One-in-a-million Robin Hood goes on display at Olympic Museum
‘Robin Hood’ is the term used to describe one arrow being split by another in the target.
Triple gold medallist An San hit an arrow shot by her teammate, Kim Je Deok, during the semifinals of the first Olympic mixed team event in a match against Mexico. Both arrows scored a maximum 10 points.
The pair went on to take an historic gold.
The arrows were then donated by the archers to the Olympic Foundation for Culture and Heritage and are now on display in the Olympic Capital.
An San and Kim Je Deok’s Robin Hood in Tokyo is thought to be the first time the phenomenon has ever been captured on camera in competition.
“I said sorry to him afterwards,” An San joked during an interview after the Games, calling it the highlight of a competition that she dominated.

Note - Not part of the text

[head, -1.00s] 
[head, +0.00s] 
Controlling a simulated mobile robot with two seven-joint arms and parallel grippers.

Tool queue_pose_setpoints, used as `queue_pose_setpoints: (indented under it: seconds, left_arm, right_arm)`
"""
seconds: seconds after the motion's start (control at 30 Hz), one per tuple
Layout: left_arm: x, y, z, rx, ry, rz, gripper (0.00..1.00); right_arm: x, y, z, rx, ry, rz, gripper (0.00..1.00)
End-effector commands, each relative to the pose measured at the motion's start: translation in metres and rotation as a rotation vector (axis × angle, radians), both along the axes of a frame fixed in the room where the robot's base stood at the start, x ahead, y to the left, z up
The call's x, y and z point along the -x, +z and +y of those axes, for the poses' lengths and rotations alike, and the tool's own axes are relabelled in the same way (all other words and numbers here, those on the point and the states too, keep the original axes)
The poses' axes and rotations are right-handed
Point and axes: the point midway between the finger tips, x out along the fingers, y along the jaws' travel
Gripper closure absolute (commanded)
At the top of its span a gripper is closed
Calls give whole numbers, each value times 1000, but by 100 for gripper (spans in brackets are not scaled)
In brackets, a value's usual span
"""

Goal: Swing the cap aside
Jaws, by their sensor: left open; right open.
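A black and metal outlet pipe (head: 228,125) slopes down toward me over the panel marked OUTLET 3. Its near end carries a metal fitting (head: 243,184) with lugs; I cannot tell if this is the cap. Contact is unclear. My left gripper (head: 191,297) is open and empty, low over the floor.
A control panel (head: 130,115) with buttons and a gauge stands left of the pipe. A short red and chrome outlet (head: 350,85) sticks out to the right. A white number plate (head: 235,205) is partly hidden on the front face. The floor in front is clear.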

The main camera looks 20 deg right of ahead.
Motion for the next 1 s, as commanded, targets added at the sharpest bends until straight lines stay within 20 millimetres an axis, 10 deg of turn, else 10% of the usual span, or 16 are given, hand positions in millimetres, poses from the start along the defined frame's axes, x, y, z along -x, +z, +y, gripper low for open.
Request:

The chances of a Robin Hood occurring are extremely rare – particularly considering both archers were using Easton X10 arrows, which are barrelled. (The ends of the arrow are slightly thinner than the centre.)
George Tekmitchov, the engineer who designed the X10, calculated that An San’s shot must have been no more than 0.2mm away from the dead centre of Kim Je Deok’s arrow – and almost perfectly aligned.
No small feat in the Olympic arena, over 70 metres – outdoors in the wind.